To answer a few of my own questions.... My original thought behind teaching was to teach English/Language Arts. I also think I'd prefer Middle School aged children, maybe 4-8. The options for certification are 4-8 or 6-12. I could see upper level elementary, I could also see high school. Maybe I could get an add-on to teach some of the other grades since you have to choose?

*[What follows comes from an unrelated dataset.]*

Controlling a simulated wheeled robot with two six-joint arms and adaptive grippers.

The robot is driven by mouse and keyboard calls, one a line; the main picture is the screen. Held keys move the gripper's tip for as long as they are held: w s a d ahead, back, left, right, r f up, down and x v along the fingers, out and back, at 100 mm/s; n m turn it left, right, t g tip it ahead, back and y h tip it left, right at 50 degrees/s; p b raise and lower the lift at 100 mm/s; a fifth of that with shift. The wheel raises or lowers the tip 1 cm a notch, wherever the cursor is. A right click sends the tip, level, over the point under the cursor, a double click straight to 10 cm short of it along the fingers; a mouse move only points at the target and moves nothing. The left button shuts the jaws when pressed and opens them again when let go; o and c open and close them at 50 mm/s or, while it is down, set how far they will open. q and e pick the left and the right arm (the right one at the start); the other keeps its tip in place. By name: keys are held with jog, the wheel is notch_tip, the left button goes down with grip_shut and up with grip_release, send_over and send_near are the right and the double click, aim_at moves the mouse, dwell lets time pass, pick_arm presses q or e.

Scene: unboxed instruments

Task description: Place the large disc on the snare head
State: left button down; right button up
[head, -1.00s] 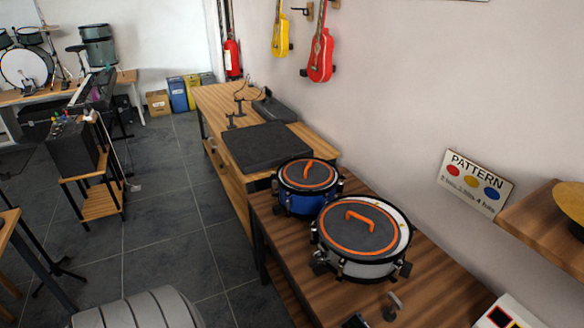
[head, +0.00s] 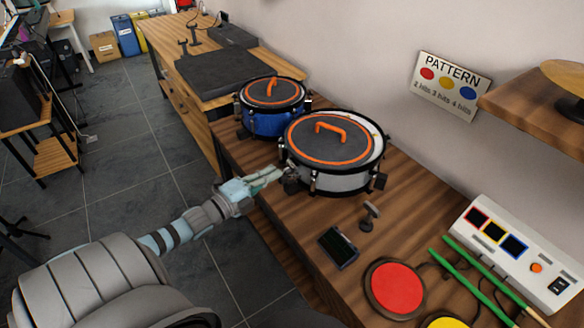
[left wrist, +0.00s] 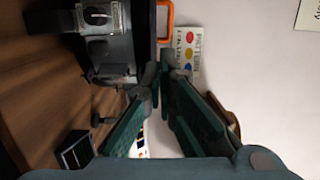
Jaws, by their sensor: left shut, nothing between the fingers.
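The large disc (head: 350,148) is dark grey with an orange rim and an orange arched handle (head: 331,126). It lies on top of the white snare drum (head: 343,184), set toward the left, with a strip of white head (head: 376,137) bare at the right. My left gripper (head: 278,174) is shut and empty beside the snare's left side, below disc height; contact with the drum is unclear. In the left wrist view its green fingers (left wrist: 158,82) point up toward the orange handle (left wrist: 166,18), with the drum side at upper left. My right gripper is not in view.
A blue drum (head: 272,121) with a smaller orange-rimmed disc (head: 273,91) stands behind the snare. A small stand (head: 370,216), a dark box (head: 338,247), a red pad (head: 395,287) and green sticks (head: 470,270) lie in front. A wooden shelf (head: 530,112) juts from the right wall.

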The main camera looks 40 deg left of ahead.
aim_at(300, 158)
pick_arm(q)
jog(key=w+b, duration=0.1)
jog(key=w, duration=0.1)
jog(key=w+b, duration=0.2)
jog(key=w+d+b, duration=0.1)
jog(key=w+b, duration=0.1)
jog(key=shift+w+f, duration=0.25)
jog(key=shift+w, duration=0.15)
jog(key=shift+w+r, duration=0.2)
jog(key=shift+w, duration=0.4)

Back to my rambling. I could also see myself enjoying the difference I could make in Special Education. I can honestly see *both* of those being extremely viable options. So where do I go? Do I let current trends sway me and go for the Special Ed. or do I let my absolute *true* passion (English/Writing/Grammar, etc) carry me and just pray I get offered a job in my specialty? OR do I do both....eventually? I could get my M.A.T. in either Middle Grades LA or Special Education (General Curriculum.) Either of these could make me happy. I could follow that up with either an add-on endorsement (usually 12-ish hours) in the opposite field or an Ed.S. in the opposite. It's really quite confusing. I know that if I taught Special Ed. I would also still want to focus on English/Language Arts. *sigh* Who knows.

I'm at least glad I have narrowed down the field and feel confident in that. I'm truly glad about that. What brought up these questions is probably the fact that despite being OVER qualified (education wise) I still have not and cannot get a Para job. :( It makes me sad.